Do people need to be controlled? This would seem to suggest that we do. Most of what I observe and experience in the world, from the dark corners of Australia to China and the Internet and much in between, agrees that yes, we do. These 'so-called civilised people' will indeed eat each other, dropping their polite face at the first sign of trouble. And don't tell me I'm wrong unless you've been in a riot or a natural disaster or a place where people can only feed their kids every other day.

So we're arguing about what colour we should paint the walls while there's an Elephant in the room that's deciding for us, and painting the walls red with the blood it's been leeching, siphoning off of, our individual and collective potential, dignity, wealth and power. Nobody seems to notice or care. That is probably why nothing important has changed for six thousand years. Only now we're faced with an ultimatum - change or die. Evolution or extinction. Embrace divinity or the dirt.
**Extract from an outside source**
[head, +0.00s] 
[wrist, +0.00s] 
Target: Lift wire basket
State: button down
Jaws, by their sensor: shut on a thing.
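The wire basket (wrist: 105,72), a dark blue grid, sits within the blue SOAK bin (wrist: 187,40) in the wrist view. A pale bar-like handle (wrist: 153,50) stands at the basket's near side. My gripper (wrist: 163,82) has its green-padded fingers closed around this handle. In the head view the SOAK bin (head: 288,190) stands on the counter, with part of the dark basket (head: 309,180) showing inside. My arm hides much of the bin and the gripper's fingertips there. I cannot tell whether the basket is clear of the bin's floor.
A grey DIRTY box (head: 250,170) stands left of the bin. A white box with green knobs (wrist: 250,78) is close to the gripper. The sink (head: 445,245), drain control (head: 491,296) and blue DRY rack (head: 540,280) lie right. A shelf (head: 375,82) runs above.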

Why are we facing an ultimatum? Because all empires fall, you just have to know where to push. Every city state before Rome fell, which is why the Middle East is a desert. Rome fell and it took over a millenium before the world recovered. These have all been local and regional collapses. But every time history repeats itself the stakes increase. We are now facing a global one. We are pushing, and soon we will topple, the pillars of civilisation, which will result in the utter annihilation of the capacity of the planet to support any and all human life.

The question now is, are we capable of looking in the mirror and being honest about who we are? And if so, do we want to stay that way, or change?